[A block of data]
════

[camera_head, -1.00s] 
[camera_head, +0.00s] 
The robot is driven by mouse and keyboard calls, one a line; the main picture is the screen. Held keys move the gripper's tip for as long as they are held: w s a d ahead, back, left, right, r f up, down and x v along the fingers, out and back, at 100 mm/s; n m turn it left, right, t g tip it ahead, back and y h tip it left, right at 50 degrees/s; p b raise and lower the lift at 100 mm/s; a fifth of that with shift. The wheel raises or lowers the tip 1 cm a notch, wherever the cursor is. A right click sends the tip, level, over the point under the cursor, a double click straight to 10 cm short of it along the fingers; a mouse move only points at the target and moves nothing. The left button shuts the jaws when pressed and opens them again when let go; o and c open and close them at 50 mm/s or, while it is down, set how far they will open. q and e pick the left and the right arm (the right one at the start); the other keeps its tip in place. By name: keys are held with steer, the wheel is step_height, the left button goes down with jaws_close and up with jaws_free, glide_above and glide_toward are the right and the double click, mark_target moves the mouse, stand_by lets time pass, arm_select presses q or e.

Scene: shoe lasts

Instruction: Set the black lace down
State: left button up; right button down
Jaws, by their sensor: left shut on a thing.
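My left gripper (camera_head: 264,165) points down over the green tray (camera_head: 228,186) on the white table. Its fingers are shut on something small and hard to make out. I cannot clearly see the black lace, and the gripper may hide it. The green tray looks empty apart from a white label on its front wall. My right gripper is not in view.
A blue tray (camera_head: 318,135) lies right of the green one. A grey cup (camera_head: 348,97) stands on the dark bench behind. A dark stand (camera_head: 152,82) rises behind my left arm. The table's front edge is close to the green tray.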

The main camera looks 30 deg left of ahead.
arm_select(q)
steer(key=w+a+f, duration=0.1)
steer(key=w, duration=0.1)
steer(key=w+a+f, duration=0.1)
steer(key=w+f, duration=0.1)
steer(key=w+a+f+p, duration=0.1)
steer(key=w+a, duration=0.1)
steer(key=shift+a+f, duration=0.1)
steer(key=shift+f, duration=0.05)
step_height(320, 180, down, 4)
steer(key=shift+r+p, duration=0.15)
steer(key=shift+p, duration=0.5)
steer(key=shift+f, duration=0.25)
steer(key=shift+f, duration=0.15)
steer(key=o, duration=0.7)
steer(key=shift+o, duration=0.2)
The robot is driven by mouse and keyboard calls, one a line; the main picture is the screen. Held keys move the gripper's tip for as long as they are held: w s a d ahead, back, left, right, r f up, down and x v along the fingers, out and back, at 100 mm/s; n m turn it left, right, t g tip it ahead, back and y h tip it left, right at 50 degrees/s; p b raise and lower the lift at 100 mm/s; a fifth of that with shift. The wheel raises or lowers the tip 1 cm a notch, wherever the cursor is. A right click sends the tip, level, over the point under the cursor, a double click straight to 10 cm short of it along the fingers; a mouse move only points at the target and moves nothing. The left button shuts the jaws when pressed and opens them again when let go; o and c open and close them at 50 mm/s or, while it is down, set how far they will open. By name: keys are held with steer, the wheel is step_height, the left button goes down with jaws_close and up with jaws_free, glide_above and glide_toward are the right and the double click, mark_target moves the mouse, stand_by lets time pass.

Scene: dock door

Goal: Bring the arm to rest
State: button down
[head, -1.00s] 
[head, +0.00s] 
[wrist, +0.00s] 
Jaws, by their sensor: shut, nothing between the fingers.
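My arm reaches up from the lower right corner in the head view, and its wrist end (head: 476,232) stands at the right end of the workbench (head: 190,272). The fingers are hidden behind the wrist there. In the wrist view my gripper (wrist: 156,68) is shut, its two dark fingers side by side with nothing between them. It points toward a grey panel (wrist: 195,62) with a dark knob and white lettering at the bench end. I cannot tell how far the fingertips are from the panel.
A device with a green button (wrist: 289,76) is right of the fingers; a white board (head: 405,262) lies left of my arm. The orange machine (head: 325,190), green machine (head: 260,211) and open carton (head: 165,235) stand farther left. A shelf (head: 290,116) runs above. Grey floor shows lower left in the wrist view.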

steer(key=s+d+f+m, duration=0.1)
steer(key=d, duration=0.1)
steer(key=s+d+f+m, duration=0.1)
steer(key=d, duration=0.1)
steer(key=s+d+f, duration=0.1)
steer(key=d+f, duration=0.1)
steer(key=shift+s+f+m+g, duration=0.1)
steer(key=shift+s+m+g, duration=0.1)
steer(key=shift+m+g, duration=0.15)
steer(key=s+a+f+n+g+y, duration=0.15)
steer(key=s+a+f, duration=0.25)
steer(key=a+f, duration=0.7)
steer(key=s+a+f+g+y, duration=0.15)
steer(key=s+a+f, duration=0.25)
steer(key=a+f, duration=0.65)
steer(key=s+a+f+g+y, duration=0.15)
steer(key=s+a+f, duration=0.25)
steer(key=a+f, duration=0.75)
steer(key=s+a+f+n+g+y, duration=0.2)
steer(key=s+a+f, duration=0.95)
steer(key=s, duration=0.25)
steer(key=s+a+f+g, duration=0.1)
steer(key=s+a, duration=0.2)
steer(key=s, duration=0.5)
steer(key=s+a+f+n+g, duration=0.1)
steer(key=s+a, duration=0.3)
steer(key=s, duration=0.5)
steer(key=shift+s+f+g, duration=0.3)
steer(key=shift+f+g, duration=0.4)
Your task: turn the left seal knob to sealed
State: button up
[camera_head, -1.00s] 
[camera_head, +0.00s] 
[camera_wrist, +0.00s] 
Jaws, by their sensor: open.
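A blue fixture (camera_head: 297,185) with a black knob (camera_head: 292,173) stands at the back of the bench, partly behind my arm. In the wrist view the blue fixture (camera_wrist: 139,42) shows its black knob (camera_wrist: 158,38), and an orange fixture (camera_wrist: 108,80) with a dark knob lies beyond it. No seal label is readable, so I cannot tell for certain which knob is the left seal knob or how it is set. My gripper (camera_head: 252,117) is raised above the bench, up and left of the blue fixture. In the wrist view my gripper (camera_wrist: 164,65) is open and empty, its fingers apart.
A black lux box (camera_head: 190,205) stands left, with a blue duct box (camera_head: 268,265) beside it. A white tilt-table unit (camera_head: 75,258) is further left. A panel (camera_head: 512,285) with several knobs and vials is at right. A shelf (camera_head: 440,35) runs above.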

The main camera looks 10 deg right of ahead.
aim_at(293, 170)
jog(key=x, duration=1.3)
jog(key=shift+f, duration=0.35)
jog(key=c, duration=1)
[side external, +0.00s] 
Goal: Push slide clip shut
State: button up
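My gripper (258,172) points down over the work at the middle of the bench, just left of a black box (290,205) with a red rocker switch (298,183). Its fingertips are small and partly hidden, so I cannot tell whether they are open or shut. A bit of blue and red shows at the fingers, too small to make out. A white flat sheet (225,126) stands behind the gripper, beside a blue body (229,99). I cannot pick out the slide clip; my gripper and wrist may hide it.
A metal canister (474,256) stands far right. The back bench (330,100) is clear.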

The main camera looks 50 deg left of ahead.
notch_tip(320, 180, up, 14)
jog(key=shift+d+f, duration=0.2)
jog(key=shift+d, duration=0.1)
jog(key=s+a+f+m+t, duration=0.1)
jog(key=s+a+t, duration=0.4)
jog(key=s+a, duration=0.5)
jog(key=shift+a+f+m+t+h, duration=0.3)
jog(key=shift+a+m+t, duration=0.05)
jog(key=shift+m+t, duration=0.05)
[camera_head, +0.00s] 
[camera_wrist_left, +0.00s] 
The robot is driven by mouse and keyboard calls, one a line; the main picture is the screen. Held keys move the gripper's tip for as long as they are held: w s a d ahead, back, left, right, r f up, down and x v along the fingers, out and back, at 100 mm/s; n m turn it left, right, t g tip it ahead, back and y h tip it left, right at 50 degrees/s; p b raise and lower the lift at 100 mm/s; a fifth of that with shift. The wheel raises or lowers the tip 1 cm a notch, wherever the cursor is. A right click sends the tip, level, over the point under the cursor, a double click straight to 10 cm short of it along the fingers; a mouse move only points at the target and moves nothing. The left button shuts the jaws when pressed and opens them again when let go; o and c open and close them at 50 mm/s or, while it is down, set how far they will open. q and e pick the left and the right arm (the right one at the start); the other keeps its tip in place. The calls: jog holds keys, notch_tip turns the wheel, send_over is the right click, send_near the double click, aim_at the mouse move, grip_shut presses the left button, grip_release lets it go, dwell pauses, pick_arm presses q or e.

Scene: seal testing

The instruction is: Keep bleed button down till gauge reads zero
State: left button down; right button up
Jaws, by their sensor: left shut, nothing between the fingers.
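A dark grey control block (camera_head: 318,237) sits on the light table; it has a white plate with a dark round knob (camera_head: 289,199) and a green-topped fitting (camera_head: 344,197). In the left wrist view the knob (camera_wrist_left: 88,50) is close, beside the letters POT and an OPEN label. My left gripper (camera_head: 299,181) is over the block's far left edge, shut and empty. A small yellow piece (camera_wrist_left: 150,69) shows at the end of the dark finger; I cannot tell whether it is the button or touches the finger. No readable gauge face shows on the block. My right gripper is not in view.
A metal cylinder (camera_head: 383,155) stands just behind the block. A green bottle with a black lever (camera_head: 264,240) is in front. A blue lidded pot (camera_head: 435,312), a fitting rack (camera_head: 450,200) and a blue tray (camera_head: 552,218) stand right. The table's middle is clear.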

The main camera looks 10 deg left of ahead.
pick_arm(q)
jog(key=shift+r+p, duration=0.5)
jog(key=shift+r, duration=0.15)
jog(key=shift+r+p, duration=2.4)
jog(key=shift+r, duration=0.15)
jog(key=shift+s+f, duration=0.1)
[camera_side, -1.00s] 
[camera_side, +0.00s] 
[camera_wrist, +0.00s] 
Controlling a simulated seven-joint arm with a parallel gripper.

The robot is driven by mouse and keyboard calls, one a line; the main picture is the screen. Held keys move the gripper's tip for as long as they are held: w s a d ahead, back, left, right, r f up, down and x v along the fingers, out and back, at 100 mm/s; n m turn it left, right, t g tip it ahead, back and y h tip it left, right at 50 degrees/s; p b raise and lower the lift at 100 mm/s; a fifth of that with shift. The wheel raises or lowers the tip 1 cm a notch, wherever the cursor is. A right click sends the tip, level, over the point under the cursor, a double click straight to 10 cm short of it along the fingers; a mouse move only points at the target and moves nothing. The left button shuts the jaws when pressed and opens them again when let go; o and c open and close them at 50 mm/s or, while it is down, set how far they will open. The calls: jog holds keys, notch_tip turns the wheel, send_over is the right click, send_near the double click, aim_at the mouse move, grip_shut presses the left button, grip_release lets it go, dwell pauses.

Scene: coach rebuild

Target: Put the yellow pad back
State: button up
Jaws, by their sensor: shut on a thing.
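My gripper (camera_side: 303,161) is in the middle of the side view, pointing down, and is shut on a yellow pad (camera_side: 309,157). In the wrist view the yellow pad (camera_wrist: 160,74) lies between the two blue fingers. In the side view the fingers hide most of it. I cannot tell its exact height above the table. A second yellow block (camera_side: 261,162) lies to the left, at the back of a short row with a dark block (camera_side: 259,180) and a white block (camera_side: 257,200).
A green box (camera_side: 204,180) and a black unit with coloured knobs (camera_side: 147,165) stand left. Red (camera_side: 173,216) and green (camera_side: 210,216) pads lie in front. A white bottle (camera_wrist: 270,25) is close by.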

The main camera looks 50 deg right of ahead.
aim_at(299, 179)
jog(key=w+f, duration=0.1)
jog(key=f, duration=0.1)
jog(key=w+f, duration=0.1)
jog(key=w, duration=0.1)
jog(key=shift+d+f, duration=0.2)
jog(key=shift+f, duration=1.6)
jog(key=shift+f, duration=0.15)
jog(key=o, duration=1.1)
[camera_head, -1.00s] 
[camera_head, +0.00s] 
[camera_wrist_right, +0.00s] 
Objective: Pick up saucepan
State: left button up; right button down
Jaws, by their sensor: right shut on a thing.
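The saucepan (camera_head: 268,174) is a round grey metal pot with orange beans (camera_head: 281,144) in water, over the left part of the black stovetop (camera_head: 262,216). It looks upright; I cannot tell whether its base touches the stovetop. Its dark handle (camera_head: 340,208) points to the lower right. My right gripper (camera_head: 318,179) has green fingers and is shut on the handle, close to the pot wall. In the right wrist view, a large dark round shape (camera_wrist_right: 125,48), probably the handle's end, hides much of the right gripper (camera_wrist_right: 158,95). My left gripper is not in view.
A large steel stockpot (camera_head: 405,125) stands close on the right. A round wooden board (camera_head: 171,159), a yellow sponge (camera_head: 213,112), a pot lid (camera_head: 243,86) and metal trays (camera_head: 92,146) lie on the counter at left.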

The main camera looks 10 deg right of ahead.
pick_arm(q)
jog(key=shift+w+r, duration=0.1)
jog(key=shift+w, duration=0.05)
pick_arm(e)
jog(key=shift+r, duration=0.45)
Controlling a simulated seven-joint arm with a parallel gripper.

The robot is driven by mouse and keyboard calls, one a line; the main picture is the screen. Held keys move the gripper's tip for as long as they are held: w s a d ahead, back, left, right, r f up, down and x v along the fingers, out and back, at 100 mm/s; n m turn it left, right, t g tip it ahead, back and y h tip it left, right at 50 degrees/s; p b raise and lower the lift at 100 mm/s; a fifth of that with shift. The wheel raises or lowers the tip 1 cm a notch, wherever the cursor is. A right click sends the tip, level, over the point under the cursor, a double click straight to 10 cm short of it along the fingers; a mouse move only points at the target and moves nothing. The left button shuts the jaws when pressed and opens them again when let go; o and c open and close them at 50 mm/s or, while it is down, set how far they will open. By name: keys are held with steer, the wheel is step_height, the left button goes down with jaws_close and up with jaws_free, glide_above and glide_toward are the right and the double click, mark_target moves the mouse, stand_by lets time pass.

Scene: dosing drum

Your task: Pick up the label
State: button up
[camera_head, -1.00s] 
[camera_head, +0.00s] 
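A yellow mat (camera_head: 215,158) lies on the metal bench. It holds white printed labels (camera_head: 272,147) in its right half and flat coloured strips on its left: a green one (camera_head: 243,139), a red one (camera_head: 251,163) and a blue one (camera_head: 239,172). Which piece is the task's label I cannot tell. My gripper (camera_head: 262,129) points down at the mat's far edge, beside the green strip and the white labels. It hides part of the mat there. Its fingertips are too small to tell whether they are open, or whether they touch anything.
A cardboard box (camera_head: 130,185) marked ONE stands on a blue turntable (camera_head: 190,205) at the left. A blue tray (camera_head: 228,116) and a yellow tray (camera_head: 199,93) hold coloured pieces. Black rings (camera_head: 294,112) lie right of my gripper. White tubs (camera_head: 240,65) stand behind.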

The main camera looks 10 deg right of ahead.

════

# GIVEN PROBLEM:
Among the lines above, count those containing the word "Your" and give nothing but the result.

# OUTPUT OF THE TASK:
2